__REQUIRED TASK__: Only the lines from the one with "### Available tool" through the one with "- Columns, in" are to be restated, word for word, with both of them included.

==== DATA SHOWN ====

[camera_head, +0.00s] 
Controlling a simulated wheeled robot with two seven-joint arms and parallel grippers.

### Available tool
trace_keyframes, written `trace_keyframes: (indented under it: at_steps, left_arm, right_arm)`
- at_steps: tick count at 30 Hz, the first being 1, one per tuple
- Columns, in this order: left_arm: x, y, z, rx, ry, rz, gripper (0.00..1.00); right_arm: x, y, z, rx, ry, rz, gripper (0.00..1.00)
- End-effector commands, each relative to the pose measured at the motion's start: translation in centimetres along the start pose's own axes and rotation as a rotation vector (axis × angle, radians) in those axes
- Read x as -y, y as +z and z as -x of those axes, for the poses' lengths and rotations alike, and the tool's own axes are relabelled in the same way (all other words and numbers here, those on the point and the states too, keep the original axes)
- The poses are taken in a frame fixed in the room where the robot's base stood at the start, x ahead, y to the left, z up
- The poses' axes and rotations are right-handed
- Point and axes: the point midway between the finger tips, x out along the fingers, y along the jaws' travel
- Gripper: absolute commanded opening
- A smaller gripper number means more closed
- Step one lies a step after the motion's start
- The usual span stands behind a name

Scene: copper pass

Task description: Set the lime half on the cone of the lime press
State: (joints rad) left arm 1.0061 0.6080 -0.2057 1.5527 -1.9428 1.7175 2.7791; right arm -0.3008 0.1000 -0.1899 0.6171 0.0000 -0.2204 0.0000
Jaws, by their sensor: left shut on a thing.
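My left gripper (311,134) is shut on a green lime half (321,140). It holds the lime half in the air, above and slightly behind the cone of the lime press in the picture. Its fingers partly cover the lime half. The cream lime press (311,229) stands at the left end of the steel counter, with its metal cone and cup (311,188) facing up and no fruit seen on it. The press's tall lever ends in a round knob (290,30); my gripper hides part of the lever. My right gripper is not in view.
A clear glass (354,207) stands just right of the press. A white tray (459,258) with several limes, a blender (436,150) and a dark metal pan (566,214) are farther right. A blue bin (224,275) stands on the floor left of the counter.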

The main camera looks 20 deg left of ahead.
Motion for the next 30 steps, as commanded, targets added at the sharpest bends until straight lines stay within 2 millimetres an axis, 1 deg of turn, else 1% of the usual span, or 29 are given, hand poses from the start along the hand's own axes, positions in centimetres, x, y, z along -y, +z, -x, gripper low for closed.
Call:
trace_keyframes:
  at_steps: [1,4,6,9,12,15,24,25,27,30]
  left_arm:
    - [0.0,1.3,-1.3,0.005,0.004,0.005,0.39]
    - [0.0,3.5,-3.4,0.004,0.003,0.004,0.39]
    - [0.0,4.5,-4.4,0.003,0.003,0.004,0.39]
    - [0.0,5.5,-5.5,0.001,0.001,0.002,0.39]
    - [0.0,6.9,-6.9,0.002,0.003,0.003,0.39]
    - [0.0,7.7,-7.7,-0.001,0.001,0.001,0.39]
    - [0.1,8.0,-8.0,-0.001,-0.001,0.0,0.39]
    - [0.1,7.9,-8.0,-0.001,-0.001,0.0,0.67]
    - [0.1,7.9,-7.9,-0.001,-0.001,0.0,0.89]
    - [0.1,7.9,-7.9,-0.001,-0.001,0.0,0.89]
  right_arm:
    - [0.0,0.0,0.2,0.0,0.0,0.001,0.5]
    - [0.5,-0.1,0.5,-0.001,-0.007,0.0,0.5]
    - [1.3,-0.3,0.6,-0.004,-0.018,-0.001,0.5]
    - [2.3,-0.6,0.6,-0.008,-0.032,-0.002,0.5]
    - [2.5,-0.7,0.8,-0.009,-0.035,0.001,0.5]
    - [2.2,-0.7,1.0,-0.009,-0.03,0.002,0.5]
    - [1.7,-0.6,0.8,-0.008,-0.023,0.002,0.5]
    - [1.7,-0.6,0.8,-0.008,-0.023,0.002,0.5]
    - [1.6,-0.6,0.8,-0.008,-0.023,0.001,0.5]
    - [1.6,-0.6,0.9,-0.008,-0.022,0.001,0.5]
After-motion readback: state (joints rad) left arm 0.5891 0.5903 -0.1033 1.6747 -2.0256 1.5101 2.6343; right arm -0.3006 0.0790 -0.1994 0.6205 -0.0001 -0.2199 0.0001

====

__FINAL ANSWER__:
### Available tool
trace_keyframes, written `trace_keyframes: (indented under it: at_steps, left_arm, right_arm)`
- at_steps: tick count at 30 Hz, the first being 1, one per tuple
- Columns, in this order: left_arm: x, y, z, rx, ry, rz, gripper (0.00..1.00); right_arm: x, y, z, rx, ry, rz, gripper (0.00..1.00)

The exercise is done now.